Goal of the exercise:
Copy everything in the data below exactly except the pictures.

Data excerpt:
## start

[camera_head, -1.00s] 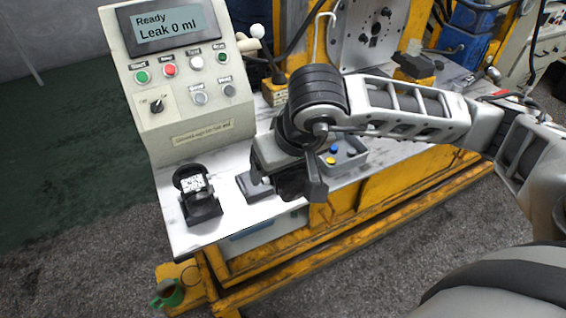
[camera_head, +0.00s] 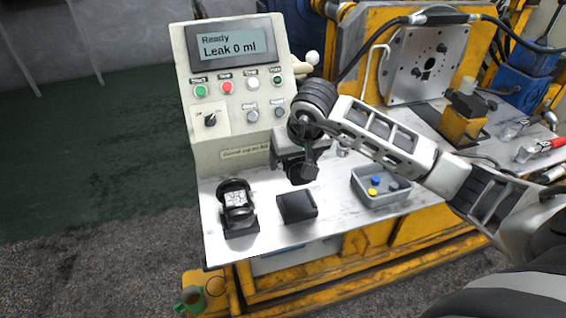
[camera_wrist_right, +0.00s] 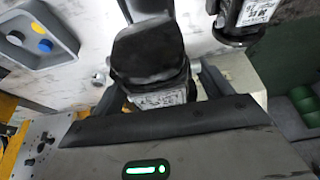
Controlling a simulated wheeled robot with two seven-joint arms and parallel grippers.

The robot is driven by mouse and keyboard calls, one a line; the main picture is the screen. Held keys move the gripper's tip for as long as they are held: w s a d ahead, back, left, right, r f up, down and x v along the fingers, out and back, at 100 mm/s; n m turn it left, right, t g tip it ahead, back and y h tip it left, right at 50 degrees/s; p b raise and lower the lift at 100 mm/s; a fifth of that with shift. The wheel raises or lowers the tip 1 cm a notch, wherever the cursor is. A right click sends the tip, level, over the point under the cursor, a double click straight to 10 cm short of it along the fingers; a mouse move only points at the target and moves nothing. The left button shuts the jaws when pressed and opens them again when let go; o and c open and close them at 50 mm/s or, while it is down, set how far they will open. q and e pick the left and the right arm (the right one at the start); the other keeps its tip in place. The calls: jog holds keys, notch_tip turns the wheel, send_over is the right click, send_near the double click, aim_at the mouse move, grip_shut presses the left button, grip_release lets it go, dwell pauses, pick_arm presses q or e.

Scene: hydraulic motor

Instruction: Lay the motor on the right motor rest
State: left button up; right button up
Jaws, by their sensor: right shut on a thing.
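My right gripper (camera_head: 298,165) is shut on a black motor (camera_wrist_right: 160,72) with a pale label, which shows between the fingers in the right wrist view. In the head view the held motor is mostly hidden by the gripper. The right motor rest (camera_head: 297,207) is a dark, empty block on the white bench, just in front of and below the gripper. Another black motor (camera_head: 236,203) with a pale label lies on the left rest; it also shows in the right wrist view (camera_wrist_right: 254,12). My left gripper is not in view.
A grey tray (camera_head: 378,200) with blue and yellow pieces sits right of the rest. The control box (camera_head: 228,133) reads "Ready, Leak 0 ml" and stands behind. A mounting plate (camera_head: 428,65) is at the back right.

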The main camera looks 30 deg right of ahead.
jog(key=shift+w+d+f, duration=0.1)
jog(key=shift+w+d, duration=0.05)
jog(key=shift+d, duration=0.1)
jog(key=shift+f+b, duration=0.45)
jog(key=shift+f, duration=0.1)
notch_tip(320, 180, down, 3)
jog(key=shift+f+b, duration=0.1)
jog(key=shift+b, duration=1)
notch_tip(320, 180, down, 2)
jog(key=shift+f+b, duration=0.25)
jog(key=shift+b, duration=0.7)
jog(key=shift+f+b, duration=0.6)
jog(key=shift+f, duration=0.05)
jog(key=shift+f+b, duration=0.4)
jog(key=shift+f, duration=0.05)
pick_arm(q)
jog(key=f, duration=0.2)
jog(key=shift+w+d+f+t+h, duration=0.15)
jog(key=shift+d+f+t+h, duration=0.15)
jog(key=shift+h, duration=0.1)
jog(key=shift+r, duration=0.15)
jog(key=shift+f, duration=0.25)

## end

Worked solution:
[camera_head, -1.00s] 
[camera_head, +0.00s] 
[camera_wrist_right, +0.00s] 
Controlling a simulated wheeled robot with two seven-joint arms and parallel grippers.

The robot is driven by mouse and keyboard calls, one a line; the main picture is the screen. Held keys move the gripper's tip for as long as they are held: w s a d ahead, back, left, right, r f up, down and x v along the fingers, out and back, at 100 mm/s; n m turn it left, right, t g tip it ahead, back and y h tip it left, right at 50 degrees/s; p b raise and lower the lift at 100 mm/s; a fifth of that with shift. The wheel raises or lowers the tip 1 cm a notch, wherever the cursor is. A right click sends the tip, level, over the point under the cursor, a double click straight to 10 cm short of it along the fingers; a mouse move only points at the target and moves nothing. The left button shuts the jaws when pressed and opens them again when let go; o and c open and close them at 50 mm/s or, while it is down, set how far they will open. q and e pick the left and the right arm (the right one at the start); the other keeps its tip in place. The calls: jog holds keys, notch_tip turns the wheel, send_over is the right click, send_near the double click, aim_at the mouse move, grip_shut presses the left button, grip_release lets it go, dwell pauses, pick_arm presses q or e.

Scene: hydraulic motor

Instruction: Lay the motor on the right motor rest
State: left button up; right button up
Jaws, by their sensor: right shut on a thing.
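My right gripper (camera_head: 298,165) is shut on a black motor (camera_wrist_right: 160,72) with a pale label, which shows between the fingers in the right wrist view. In the head view the held motor is mostly hidden by the gripper. The right motor rest (camera_head: 297,207) is a dark, empty block on the white bench, just in front of and below the gripper. Another black motor (camera_head: 236,203) with a pale label lies on the left rest; it also shows in the right wrist view (camera_wrist_right: 254,12). My left gripper is not in view.
A grey tray (camera_head: 378,200) with blue and yellow pieces sits right of the rest. The control box (camera_head: 228,133) reads "Ready, Leak 0 ml" and stands behind. A mounting plate (camera_head: 428,65) is at the back right.

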The main camera looks 30 deg right of ahead.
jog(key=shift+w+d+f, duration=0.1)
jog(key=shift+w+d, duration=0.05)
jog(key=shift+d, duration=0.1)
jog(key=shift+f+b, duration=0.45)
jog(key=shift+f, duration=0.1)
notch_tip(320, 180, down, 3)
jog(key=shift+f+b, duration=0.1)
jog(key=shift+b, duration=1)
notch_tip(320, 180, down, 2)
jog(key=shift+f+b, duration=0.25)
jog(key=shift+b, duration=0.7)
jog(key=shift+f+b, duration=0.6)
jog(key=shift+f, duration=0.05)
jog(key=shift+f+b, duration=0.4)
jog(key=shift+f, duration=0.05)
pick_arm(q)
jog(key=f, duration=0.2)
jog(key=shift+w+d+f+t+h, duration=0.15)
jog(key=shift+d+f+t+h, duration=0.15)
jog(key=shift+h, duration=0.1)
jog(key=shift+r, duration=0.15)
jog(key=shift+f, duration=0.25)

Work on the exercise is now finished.